Even if the EOC decides the case is crazy, the crank can still demand to go on to a hearing at VCAT, which will cost you even more.
The Government’s proposed change might save some defendants the cost of a full VCAT hearing, but the crank still gets two free whacks at you.
The remaining two proposals are even worse.
The first is to give the EOC even more power in the first conciliation stage – usually held in private. It would be able to demand that you and the crank give information and attend conciliation meetings, and to fine you if you refuse to “comply with any directions”. Fancy your chances with a tolerance commissar who can fine you for being uncooperative?
If you think the Government actually means by this to crack down on the crank rather than you, read its scrap of paper: this change is to “encourage” conciliation and “resolve tensions between persons who (as a result of their ignorance of the attributes of others and the effect that their conduct may have on others) vilify others on the ground of race or religious belief and activity and those who are vilified”.

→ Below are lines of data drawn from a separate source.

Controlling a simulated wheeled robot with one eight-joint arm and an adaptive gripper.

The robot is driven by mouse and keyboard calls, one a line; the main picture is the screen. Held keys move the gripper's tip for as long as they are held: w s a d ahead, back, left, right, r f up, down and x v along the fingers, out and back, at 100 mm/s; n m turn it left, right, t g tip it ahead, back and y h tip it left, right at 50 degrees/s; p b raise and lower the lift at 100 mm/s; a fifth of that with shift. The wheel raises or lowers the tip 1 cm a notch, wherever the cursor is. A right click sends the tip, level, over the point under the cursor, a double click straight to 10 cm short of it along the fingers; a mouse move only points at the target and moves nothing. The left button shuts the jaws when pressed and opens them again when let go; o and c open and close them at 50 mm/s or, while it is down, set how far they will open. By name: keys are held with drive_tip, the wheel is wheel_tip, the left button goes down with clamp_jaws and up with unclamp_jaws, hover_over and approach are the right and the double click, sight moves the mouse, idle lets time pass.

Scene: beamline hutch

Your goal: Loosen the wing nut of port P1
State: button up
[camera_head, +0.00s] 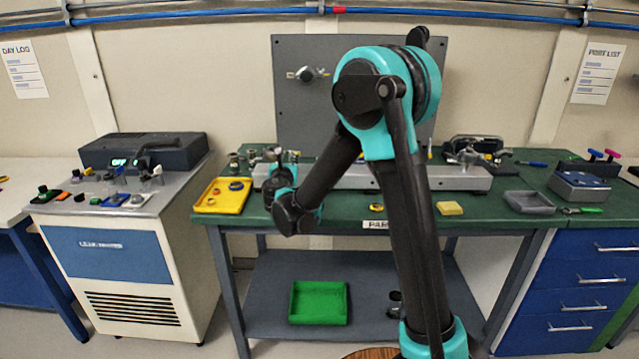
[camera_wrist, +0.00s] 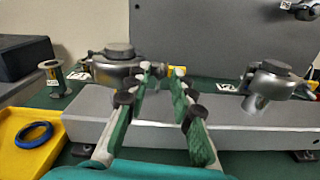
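In the wrist view a metal clamp (camera_wrist: 118,64) with a round dark cap sits at the left end of the grey rail (camera_wrist: 90,130). A small metal piece, likely its wing nut (camera_wrist: 159,70), sticks out to the right of the clamp, at my fingertips. My gripper (camera_wrist: 164,76) has its two green-padded fingers apart, with this piece between or just behind the tips; contact cannot be told. A second clamp (camera_wrist: 272,82) stands further right. Port labels are too small to read surely. In the head view my gripper (camera_head: 275,156) is over the bench's left part and hides the nearby clamp.
A yellow tray (camera_head: 208,205) with a blue ring (camera_wrist: 34,134) lies left of the rail. A grey upright panel (camera_head: 300,110) stands behind, with another fitting (camera_head: 308,74). A yellow block (camera_head: 449,208) and a grey tray (camera_head: 528,202) lie on the green bench. The front strip is mostly clear.

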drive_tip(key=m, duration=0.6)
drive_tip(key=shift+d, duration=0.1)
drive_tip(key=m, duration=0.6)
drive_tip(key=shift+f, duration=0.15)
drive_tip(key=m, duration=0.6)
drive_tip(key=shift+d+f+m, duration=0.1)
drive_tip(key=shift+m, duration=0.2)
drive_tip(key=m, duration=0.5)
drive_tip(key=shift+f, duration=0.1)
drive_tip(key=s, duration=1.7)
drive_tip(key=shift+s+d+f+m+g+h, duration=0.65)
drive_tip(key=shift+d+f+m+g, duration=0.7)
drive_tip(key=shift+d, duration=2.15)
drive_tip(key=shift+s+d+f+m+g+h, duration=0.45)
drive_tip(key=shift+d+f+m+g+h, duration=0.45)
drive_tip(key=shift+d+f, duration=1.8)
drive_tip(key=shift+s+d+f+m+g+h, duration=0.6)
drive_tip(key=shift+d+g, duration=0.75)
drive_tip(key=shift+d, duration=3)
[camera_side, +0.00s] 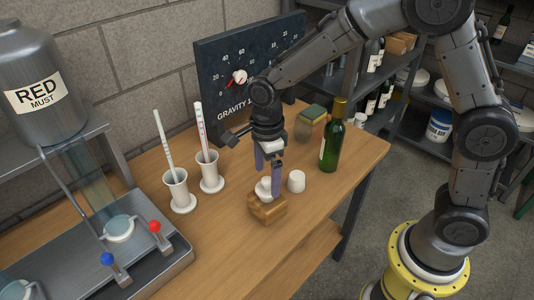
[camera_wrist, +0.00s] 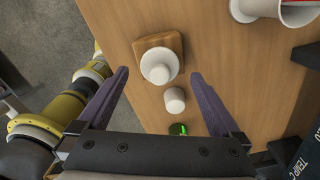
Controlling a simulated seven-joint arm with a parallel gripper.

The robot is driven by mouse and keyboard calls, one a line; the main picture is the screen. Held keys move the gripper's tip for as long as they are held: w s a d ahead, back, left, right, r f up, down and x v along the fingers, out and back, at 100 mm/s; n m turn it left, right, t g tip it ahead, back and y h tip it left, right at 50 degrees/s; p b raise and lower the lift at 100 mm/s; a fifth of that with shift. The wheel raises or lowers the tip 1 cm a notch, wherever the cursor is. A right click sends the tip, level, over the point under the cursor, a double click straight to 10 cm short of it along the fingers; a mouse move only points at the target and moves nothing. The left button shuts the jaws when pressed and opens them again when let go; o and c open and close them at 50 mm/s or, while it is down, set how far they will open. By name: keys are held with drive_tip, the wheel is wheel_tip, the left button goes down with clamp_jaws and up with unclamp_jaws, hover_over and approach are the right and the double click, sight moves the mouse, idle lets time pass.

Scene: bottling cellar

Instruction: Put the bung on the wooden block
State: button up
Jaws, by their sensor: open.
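The wooden block (camera_side: 268,210) lies on the bench in the side view and shows at the upper middle of the wrist view (camera_wrist: 173,42). A white rounded piece, which looks like the bung (camera_side: 264,189), sits on top of the block; it also shows in the wrist view (camera_wrist: 159,67). My gripper (camera_side: 268,180) is just above the block, pointing down. Its purple fingers (camera_wrist: 159,72) are spread wide on either side of the white piece, with clear gaps in the wrist view. One finger partly hides the piece in the side view.
A second white, cup-like piece (camera_side: 296,181) stands close beside the block. Two white cylinders with rods (camera_side: 178,190) stand to the left. The bench's front right is clear.

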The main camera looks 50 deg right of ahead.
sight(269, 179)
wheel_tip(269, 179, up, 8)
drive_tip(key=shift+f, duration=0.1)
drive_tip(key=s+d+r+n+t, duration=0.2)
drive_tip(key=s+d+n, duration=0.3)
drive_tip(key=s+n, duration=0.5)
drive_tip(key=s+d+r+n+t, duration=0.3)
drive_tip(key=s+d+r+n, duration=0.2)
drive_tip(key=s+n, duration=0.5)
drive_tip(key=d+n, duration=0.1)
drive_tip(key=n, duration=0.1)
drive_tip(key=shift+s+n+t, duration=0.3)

As you see, it’s the accused, not their accusers, who have most to fear. Who are presumed guilty. Who must have their “ignorance” corrected by a campaigning bureaucrat armed with fines.
The Government’s final proposal proves it. It suggests more “remedies for non-compliance of VCAT orders”, with VCAT “able to implement a non-monetary order and charge that back to the respondent”.
You probably have no idea what that means. So let me explain, using the Christian pastors as an example.
The two pastors tell me they will not do what VCAT has now ordered – place expensive advertisements in the papers saying they were wrong in criticising the Koran. They cannot bear false witness, they say.
Under the Government’s proposals, those pastors—who already have immense legal bills—will find VCAT can place those ads for them, and bill them the cost.
And if they refuse to pay …
As I said, Steve Bracks has broken his promise to make his laws less sinister.
But worse, he has made it even more dangerous for us to speak our mind on some of the most pressing issues before us—religion and culture. How oppressive. How divisive. How deceitful.